Un autre grand tournant s’est produit avec la décision politique de piloter l’entrée de l’État dans l’économie du Marché unique européen. Cela signifiait la privatisation d’une large part du secteur public, à commencer par les grands réseaux d’infrastructures. Il était convenu d’appeler cela « libéralisation » et le fait est que le mouvement s’est accompagné, lors de la réforme constitutionnelle de 2008, d’un élargissement des pouvoirs des « Sages » en matière de défense des libertés.
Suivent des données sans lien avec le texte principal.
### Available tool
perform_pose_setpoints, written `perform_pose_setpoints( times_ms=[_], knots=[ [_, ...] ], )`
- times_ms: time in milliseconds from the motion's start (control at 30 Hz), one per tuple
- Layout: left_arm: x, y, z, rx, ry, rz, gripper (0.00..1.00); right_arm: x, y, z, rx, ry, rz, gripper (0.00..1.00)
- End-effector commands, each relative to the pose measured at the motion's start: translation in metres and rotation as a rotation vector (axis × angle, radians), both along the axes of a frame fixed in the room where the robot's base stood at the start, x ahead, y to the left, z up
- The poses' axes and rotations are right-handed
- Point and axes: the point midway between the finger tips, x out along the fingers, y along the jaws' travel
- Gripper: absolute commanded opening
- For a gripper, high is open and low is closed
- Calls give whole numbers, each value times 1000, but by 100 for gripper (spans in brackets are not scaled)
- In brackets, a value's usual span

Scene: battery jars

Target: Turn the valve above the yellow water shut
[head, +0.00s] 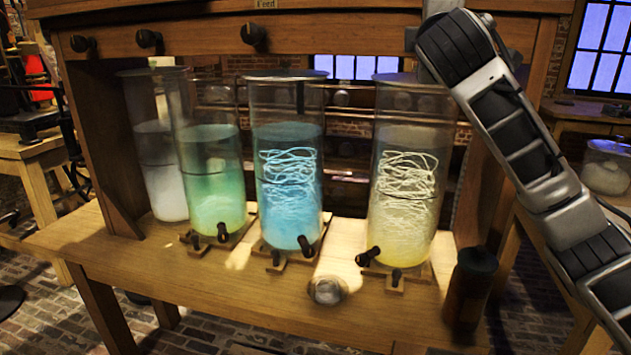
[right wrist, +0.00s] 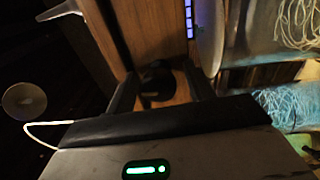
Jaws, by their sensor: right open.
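The yellow water stands in a tall glass jar (head: 404,190) at the right of the bench, with pale strands in it. My right arm crosses in front of the beam above this jar and hides the valve there in the head view. In the right wrist view a dark valve knob (right wrist: 157,82) on the wooden beam (right wrist: 150,30) sits between the fingers of my right gripper (right wrist: 161,76). The gripper is open, one finger on each side of the knob. I cannot tell whether they touch it. My left gripper is not in view.
Three more valve knobs, including one above the blue jar (head: 253,33), stick out of the beam further left. A blue jar (head: 288,165), a green jar (head: 212,170) and a whitish jar (head: 158,165) stand left. A dark canister (head: 470,290) stands at the bench's front right.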

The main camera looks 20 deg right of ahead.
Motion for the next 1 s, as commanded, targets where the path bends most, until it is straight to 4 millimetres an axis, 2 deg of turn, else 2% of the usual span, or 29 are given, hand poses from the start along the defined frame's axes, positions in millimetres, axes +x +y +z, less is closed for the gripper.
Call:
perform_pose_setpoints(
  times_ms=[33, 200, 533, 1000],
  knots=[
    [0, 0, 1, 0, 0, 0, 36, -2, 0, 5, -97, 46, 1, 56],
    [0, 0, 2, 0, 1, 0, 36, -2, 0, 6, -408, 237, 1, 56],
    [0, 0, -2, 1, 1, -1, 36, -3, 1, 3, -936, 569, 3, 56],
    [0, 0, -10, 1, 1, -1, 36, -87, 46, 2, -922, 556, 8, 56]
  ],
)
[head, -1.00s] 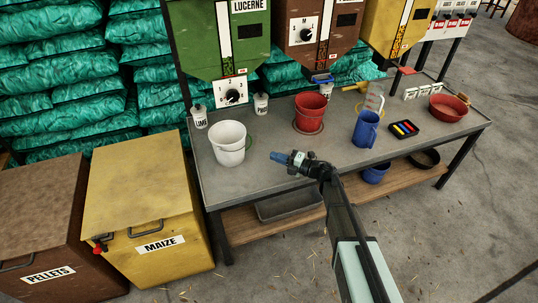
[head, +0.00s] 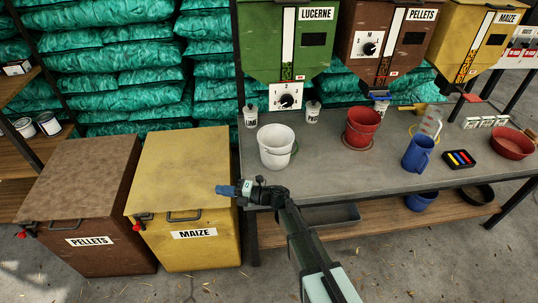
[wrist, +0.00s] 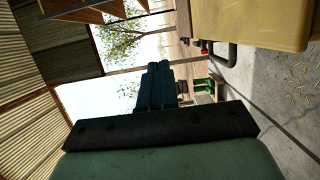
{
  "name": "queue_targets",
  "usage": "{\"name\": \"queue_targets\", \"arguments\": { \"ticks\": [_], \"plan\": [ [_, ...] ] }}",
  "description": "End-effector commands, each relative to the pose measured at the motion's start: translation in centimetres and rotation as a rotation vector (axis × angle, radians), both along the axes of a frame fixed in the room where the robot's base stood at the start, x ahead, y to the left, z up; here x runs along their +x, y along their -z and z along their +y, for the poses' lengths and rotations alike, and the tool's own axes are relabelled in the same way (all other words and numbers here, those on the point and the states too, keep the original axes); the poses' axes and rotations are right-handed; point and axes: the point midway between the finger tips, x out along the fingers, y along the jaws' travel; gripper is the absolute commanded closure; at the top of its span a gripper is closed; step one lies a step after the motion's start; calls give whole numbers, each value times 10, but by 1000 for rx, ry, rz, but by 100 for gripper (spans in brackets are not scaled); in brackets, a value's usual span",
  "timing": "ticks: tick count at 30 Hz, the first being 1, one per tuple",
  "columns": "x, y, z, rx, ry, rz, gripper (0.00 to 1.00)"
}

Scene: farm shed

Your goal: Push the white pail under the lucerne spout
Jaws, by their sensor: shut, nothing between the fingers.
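The white pail (head: 275,149) stands upright on the grey bench (head: 330,178), near its left end in the head view. The green hopper labelled LUCERNE (head: 287,40) is behind it, with its spout end above and a little right of the pail. A dial plate (head: 287,97) hangs on its lower front. My gripper (head: 222,190) is shut and empty. It is in front and left of the pail, apart from it, pointing left over the maize bin's edge. In the wrist view my shut blue fingers (wrist: 157,85) show, and the pail is out of sight.
The yellow MAIZE bin (head: 185,190) and the brown PELLETS bin (head: 85,190) stand left of the bench. A red pail (head: 362,126) sits right of the white one. Small white pots (head: 312,112) stand behind. A blue jug (head: 418,153) is further right.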

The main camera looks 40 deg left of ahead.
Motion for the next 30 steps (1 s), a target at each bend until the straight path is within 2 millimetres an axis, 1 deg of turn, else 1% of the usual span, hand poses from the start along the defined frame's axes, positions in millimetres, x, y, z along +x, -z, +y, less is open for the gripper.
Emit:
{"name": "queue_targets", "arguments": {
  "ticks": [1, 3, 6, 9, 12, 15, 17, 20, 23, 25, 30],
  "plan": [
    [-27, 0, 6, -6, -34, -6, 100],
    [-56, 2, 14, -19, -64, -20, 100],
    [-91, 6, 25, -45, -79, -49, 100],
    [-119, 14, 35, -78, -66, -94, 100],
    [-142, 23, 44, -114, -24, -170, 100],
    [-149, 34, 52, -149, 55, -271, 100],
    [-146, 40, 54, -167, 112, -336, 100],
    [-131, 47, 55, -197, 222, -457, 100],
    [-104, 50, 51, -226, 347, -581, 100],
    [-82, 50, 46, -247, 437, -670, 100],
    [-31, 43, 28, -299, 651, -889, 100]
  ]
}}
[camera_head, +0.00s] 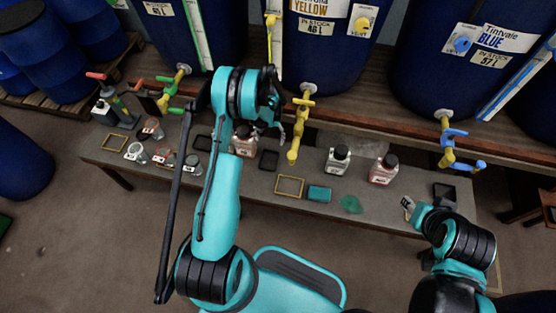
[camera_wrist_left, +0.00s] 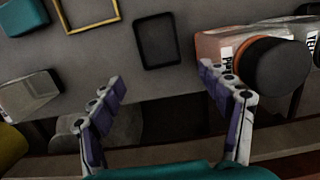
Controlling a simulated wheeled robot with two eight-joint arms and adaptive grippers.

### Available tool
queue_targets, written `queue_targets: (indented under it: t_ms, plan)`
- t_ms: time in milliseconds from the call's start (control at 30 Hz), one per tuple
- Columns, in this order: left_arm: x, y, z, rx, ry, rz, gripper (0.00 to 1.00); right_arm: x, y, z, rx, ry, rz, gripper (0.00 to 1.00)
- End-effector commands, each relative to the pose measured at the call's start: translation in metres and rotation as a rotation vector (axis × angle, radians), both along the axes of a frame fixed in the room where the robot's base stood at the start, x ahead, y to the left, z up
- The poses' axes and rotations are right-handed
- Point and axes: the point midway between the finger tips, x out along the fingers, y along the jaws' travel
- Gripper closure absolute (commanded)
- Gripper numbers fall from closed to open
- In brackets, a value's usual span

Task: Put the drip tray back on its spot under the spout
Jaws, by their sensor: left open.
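A black flat drip tray (camera_head: 268,160) lies on the grey bench, left of the yellow spout (camera_head: 293,152). In the left wrist view the tray (camera_wrist_left: 157,40) lies flat beyond the fingertips, apart from them. My left gripper (camera_head: 276,128) hangs above the bench behind this tray; in its wrist view the gripper (camera_wrist_left: 163,78) is open and empty. A yellow outline (camera_head: 289,186) is on the bench in front of the yellow spout, with nothing in it. Other black trays (camera_head: 203,143) (camera_head: 445,192) lie farther left and right. My right gripper (camera_head: 408,204) is low at the bench's front right; its finger gap is unclear.
A black-capped reddish bottle (camera_head: 244,140) stands close to the left gripper. A teal block (camera_head: 319,193) and a green cloth (camera_head: 350,204) lie right of the outline. Two bottles (camera_head: 338,158) (camera_head: 382,169) stand farther right. Blue vats (camera_head: 318,52) line the back.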

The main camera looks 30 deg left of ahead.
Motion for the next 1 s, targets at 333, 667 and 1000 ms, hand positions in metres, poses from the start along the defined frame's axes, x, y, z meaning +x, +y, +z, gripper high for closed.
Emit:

Mais la liberté pour qui et pour quoi ? En même temps qu’on proclamait la liberté des entreprises, on multipliait les dispositions restrictives en matière de libertés publiques au nom de la sécurité et d’une maîtrise toujours resserrée de l’immigration.

Éclaircir cela est un des buts de ce livre qui fait bien apparaître les enjeux qui touchent chacun d’entre nous. On n’est pas devant un grimoire réservé aux spécialistes mais devant un livre politique qui s’adresse à des citoyens soucieux de comprendre les enjeux véritables de ce qui est souvent présenté d’une façon éclatée, parcellaire et donc anecdotique. Un livre utile à qui veut réfléchir sur le sens de la démocratie.